___ Material to process

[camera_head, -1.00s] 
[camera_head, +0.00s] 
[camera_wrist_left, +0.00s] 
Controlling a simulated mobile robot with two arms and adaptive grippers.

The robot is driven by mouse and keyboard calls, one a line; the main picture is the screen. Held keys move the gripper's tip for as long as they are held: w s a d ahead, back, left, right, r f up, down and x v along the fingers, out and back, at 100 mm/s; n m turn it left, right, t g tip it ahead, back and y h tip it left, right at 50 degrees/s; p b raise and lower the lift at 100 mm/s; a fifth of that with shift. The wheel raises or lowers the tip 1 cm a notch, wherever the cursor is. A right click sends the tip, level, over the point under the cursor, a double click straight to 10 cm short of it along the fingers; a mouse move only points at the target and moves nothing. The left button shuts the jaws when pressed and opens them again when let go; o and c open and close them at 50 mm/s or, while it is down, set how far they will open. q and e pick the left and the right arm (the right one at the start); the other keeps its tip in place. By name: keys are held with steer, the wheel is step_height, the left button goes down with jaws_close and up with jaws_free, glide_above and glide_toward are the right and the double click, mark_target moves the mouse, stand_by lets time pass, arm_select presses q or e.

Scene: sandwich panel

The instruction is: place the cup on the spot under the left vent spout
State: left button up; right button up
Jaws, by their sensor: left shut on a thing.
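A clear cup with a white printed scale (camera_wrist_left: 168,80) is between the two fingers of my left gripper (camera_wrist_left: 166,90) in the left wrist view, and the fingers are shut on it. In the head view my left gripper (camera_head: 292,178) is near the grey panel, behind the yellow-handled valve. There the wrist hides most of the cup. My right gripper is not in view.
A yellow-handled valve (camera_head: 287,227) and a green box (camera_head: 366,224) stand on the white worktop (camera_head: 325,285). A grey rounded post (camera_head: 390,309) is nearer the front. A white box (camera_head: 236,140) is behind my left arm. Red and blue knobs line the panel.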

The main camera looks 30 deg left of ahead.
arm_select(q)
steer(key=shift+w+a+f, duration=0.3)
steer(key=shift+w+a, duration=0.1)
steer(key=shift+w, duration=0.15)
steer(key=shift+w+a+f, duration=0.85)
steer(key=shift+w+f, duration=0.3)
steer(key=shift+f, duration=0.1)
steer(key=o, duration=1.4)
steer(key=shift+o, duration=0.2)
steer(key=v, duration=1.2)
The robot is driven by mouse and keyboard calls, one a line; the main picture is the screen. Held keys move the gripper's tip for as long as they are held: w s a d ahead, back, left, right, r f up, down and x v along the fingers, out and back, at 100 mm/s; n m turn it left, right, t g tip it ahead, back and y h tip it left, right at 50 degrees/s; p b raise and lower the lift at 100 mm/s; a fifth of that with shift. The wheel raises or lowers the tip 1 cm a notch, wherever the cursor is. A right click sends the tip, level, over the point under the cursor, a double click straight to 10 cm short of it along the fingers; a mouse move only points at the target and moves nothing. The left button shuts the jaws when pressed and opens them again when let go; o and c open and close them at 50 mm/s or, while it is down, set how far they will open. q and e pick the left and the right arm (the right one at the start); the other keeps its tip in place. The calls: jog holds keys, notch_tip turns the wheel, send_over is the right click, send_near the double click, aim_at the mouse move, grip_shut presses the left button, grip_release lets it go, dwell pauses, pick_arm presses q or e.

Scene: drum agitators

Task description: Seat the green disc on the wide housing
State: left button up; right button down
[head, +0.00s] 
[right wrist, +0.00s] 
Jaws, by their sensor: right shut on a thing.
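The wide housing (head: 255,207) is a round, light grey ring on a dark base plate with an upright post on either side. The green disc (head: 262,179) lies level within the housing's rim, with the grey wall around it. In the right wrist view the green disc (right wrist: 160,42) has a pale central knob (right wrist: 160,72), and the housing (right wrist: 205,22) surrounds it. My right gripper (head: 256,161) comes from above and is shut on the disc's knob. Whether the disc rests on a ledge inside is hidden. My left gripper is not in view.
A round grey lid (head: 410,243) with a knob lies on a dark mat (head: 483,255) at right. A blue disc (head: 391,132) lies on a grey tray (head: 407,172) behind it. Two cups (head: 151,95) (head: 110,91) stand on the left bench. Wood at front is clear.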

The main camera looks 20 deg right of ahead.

______

In the listing above, please print only the lines from the first one to the line where "Controlling a simulated" appears, exactly as written, both of those lines included.

[camera_head, -1.00s] 
[camera_head, +0.00s] 
[camera_wrist_left, +0.00s] 
Controlling a simulated mobile robot with two arms and adaptive grippers.

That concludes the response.